== PROVIDED ENTRIES ==

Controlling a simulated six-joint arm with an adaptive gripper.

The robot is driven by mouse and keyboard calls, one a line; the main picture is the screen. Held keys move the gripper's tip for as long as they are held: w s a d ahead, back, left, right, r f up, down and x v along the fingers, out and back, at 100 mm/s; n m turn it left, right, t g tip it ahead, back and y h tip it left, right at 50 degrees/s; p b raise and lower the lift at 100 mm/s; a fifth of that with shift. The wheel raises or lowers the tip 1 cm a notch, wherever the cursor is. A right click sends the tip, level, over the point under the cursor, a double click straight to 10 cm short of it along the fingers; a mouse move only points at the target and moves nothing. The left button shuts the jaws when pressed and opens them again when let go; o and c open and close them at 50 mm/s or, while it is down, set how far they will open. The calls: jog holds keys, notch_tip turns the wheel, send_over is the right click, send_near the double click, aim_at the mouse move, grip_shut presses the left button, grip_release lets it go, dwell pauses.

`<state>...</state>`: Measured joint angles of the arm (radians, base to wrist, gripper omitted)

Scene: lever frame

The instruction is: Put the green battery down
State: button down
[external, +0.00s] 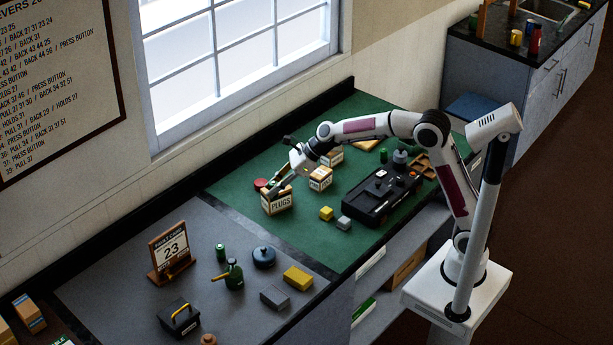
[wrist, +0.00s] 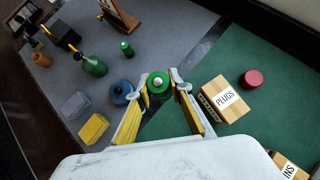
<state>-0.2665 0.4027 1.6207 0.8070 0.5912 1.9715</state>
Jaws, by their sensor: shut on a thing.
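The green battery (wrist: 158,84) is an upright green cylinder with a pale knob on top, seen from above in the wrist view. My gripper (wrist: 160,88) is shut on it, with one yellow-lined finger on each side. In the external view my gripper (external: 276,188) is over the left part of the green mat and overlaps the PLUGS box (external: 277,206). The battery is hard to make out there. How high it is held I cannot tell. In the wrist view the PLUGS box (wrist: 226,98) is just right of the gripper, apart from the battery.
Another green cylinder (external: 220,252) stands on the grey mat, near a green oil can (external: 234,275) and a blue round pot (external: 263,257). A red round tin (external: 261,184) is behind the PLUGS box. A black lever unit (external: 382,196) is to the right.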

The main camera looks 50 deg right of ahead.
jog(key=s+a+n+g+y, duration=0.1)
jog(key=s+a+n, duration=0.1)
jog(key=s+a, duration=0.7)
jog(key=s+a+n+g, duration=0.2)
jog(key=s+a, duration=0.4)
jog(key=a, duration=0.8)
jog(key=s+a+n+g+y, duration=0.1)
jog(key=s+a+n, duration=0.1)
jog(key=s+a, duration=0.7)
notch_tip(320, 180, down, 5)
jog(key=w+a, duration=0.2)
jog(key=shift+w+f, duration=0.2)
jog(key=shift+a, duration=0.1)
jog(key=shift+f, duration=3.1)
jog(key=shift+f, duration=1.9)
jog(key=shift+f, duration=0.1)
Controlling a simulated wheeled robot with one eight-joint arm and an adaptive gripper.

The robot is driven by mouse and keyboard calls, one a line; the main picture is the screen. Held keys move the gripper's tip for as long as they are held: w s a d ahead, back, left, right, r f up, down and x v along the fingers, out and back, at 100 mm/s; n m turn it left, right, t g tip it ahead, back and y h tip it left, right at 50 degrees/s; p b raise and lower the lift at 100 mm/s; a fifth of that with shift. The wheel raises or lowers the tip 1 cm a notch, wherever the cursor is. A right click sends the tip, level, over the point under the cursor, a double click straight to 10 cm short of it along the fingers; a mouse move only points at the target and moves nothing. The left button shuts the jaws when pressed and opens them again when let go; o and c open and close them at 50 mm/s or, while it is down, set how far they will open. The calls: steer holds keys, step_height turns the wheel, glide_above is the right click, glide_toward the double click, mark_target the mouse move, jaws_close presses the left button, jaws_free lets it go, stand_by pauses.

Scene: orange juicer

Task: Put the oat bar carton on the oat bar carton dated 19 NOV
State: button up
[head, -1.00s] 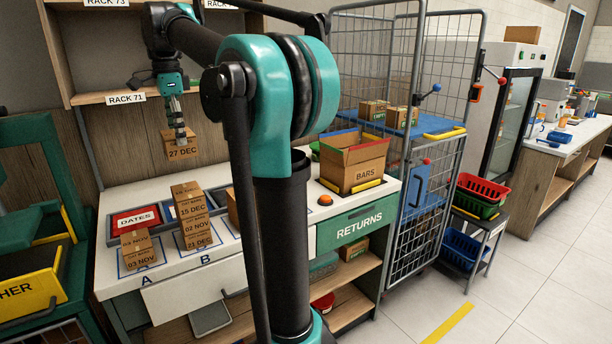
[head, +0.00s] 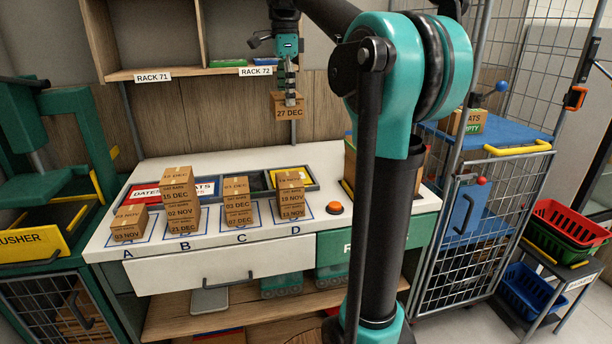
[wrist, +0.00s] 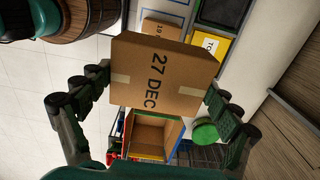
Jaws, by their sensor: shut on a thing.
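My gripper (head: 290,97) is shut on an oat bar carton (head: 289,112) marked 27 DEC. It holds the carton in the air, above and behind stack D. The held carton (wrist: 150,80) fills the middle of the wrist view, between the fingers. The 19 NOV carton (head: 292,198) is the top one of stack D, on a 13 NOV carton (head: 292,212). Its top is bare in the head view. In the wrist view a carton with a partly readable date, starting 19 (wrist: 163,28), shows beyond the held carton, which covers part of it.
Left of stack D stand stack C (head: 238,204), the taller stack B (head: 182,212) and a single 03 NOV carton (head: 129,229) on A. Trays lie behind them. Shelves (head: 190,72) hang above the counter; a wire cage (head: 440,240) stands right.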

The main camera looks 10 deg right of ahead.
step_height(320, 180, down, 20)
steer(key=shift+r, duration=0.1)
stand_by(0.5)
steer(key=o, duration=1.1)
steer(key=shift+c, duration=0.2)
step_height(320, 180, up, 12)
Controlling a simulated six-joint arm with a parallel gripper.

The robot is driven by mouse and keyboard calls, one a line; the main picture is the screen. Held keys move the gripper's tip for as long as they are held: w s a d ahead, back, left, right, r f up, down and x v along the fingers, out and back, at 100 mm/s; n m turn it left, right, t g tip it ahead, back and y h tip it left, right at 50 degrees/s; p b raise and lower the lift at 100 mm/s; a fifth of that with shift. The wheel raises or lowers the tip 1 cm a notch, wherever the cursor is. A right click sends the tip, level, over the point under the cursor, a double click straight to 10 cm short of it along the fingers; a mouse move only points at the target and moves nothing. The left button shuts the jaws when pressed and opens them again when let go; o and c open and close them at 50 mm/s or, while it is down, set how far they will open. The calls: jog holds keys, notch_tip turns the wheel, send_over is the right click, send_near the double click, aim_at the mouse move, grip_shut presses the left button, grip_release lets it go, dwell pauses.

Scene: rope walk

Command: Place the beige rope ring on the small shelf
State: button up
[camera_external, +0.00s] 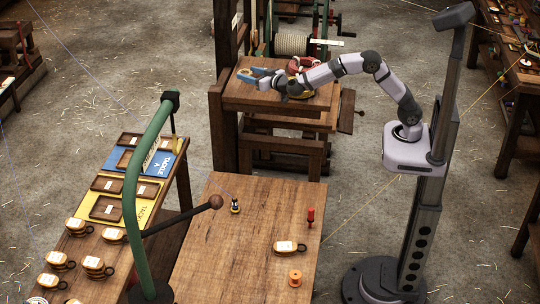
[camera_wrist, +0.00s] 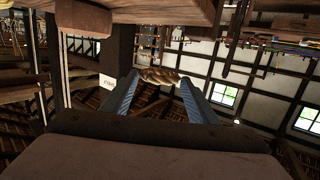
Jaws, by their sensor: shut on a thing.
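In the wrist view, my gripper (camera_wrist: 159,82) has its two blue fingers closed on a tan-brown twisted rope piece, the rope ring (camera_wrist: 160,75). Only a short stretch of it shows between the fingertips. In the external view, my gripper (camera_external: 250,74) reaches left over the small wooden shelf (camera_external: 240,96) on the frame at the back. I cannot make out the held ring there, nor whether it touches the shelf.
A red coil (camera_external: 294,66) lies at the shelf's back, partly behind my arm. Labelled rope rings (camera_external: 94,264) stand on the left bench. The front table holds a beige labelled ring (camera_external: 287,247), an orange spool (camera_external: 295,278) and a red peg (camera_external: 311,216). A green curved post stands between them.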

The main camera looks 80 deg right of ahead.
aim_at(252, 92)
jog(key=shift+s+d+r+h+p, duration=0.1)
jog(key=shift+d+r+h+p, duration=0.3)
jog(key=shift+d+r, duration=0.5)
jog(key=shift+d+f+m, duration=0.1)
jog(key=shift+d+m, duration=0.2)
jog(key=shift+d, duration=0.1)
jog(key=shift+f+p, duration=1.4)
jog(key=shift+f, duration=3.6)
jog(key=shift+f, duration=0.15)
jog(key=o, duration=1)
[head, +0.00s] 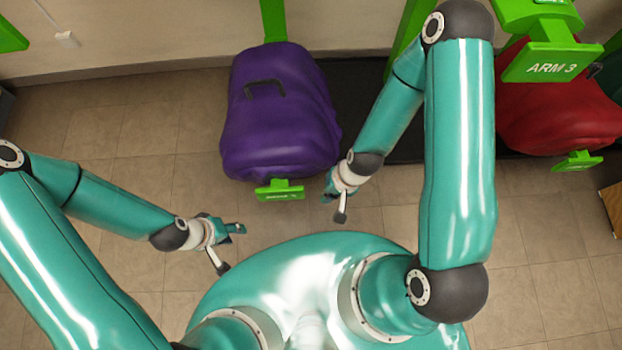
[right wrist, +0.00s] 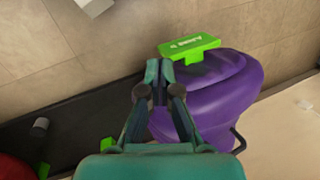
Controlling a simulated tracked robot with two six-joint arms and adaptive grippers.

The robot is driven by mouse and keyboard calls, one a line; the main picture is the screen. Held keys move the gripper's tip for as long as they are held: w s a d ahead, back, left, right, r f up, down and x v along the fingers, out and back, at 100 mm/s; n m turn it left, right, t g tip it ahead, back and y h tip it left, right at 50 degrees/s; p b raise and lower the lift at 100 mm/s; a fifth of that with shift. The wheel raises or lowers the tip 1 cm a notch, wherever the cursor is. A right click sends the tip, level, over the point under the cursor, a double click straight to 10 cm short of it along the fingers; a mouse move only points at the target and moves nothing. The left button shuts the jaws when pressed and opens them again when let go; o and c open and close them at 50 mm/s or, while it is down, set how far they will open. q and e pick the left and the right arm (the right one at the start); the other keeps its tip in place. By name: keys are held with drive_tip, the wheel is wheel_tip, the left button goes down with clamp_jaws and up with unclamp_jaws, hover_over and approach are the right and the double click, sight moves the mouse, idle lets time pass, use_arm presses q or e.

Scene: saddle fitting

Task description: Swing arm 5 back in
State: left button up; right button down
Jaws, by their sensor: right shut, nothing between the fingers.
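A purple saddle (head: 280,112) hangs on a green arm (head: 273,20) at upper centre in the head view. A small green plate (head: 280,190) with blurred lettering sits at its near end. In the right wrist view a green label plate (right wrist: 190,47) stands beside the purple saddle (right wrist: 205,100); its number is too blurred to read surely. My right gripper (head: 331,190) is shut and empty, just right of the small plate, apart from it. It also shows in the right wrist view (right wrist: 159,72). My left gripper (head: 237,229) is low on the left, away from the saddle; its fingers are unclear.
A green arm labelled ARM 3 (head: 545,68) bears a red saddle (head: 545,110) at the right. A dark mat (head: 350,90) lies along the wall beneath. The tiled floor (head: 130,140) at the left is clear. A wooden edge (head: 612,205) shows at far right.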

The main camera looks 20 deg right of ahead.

===

▶ EXERCISE INSTRUCTIONS: Find the string "Controlling" in the entries above and return each line that holds it.

▶ EXERCISE RESPONSE:
Controlling a simulated six-joint arm with an adaptive gripper.
Controlling a simulated wheeled robot with one eight-joint arm and an adaptive gripper.
Controlling a simulated six-joint arm with a parallel gripper.
Controlling a simulated tracked robot with two six-joint arms and adaptive grippers.

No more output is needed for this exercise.